What remains is to show \(G_h\) is continuous if h is continuous and bounded, which we assume in the sequel. Since \(G_h\) is the ratio of two functions, we see that it suffices to prove that \(F_h(\vec {x}, \vec {y}, \vec {u}, \vec {v}) \) is continuous if h is bounded and continuous.

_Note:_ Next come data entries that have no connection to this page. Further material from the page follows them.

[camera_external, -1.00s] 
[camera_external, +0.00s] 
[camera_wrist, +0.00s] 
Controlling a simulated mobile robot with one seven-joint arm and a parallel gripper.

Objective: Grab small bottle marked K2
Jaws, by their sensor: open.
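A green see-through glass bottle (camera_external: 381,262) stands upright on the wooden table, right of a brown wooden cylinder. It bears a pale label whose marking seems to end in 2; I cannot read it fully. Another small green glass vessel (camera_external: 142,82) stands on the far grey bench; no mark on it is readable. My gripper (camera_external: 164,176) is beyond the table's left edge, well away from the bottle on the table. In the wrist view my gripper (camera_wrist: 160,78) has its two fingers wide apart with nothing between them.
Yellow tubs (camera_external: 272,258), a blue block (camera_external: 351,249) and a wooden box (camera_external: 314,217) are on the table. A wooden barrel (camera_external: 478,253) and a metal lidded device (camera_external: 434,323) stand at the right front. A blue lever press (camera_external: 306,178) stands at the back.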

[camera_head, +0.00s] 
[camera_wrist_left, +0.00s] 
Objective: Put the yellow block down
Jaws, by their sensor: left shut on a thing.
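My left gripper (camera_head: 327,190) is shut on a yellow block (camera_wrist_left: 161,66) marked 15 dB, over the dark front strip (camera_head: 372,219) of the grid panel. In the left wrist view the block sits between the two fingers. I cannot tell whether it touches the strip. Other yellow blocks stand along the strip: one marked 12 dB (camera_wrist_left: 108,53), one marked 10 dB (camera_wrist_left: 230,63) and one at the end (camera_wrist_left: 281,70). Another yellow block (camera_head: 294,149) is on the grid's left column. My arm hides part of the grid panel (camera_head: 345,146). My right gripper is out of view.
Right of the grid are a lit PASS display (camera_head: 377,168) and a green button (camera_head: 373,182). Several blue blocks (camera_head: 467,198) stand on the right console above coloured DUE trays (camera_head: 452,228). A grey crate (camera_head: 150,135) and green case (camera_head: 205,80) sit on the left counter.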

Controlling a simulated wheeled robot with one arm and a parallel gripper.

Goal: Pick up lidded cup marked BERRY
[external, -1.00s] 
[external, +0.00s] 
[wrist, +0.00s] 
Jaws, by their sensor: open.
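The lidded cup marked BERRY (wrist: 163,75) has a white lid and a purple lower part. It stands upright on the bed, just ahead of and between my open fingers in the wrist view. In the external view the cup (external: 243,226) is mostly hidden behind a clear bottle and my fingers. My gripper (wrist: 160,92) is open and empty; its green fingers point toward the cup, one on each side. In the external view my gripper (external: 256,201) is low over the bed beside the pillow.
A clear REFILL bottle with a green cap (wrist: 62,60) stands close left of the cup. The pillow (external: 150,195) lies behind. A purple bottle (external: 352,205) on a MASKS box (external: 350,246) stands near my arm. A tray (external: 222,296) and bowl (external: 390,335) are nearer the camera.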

Fix some point \((\vec {x}_{\infty },\vec {y}_{\infty }, \vec {u}_{\infty }, \vec {v}_{\infty }) \in Y(V_L) \times Y(V_R) \times Y^+(V_T) \times Y^-(V_B) \), and suppose that we are given any sequence \((\vec {x}_n, \vec {y}_n, \vec {u}_n, \vec {v}_n) \in Y(V_L) \times Y(V_R) \times Y^+(V_T) \times Y^-(V_B)\), which converges to \((\vec {x}_{\infty },\vec {y}_{\infty }, \vec {u}_{\infty }, \vec {v}_{\infty }) \). Then, we wish to establish that

$$\begin{aligned} \begin{aligned}&\lim _{n \rightarrow \infty } F_h(\vec {x}_n, \vec {y}_n,\vec {u}_n, \vec {v}_n) = F_h(\vec {x}_{\infty }, \vec {y}_{\infty },\vec {u}_{\infty }, \vec {v}_{\infty }). \end{aligned} \end{aligned}$$

(7.6)

We know that for \(d \ge 1\), \(f \in L^1({\mathbb {R}}^d)\) and \(g \in L^\infty ({\mathbb {R}}^d)\) we have that

$$\begin{aligned} U(x) := \int _{{\mathbb {R}}^d} f(y) g(x - y) dy \end{aligned}$$

is bounded and continuous, see e.g. [23, Proposition 2.39]. The latter implies, in view of (2.1), that \(G^{x_{i,a}}_{b- a}(y_{i,b})\) are positive and continuous functions of \(\vec {x}\) and \(\vec {y}\). In particular, we see that to prove (7.6) it suffices to show that

$$\begin{aligned} \begin{aligned}&\lim _{n \rightarrow \infty } \int _{Y(A)} Q\big (\vec {x}_n, \vec {y}_n, \vec {u}_n, \vec {v}_n; A \big ) P\big (\vec {x}_n, \vec {y}_n; A \big ) h\big ( x_{i,j} : (i,j) \in A \big ) \prod _{(i,j) \in A} dx_{i,j} \\&\quad = \int _{Y(A)} Q\big (\vec {x}_{\infty }, \vec {y}_{\infty }, \vec {u}_\infty , \vec {v}_\infty ; A \big ) P\big (\vec {x}_{\infty }, \vec {y}_{\infty }; A \big ) h\big ( x_{i,j} : (i,j) \in A \big ) \prod _{(i,j) \in A} dx_{i,j}, \end{aligned} \end{aligned}$$

(7.7)

where P, Q are as in (7.4) (we have replaced \( x_{i,j}: (i,j) \in A\) with A above to ease the notation).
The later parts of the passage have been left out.